## Objective
Begin with the line that contains "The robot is" and transcribe each line after it, up to and including the last line of the listing below.

## Data shown
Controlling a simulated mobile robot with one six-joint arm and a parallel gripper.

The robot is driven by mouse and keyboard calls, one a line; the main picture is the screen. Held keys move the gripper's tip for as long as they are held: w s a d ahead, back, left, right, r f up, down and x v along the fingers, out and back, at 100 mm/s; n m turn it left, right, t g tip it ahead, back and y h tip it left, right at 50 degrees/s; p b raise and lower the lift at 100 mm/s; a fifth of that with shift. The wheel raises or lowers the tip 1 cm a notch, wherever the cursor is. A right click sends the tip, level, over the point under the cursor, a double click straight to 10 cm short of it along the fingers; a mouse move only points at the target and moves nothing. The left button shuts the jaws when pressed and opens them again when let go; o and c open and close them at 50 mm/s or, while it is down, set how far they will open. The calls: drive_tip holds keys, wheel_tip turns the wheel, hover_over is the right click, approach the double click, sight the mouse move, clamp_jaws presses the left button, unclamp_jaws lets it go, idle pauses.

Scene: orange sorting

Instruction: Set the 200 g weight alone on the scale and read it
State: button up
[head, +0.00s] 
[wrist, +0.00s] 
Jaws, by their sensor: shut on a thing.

## Response for this exercise
The robot is driven by mouse and keyboard calls, one a line; the main picture is the screen. Held keys move the gripper's tip for as long as they are held: w s a d ahead, back, left, right, r f up, down and x v along the fingers, out and back, at 100 mm/s; n m turn it left, right, t g tip it ahead, back and y h tip it left, right at 50 degrees/s; p b raise and lower the lift at 100 mm/s; a fifth of that with shift. The wheel raises or lowers the tip 1 cm a notch, wherever the cursor is. A right click sends the tip, level, over the point under the cursor, a double click straight to 10 cm short of it along the fingers; a mouse move only points at the target and moves nothing. The left button shuts the jaws when pressed and opens them again when let go; o and c open and close them at 50 mm/s or, while it is down, set how far they will open. The calls: drive_tip holds keys, wheel_tip turns the wheel, hover_over is the right click, approach the double click, sight the mouse move, clamp_jaws presses the left button, unclamp_jaws lets it go, idle pauses.

Scene: orange sorting

Instruction: Set the 200 g weight alone on the scale and read it
State: button up
[head, +0.00s] 
[wrist, +0.00s] 
Jaws, by their sensor: shut on a thing.

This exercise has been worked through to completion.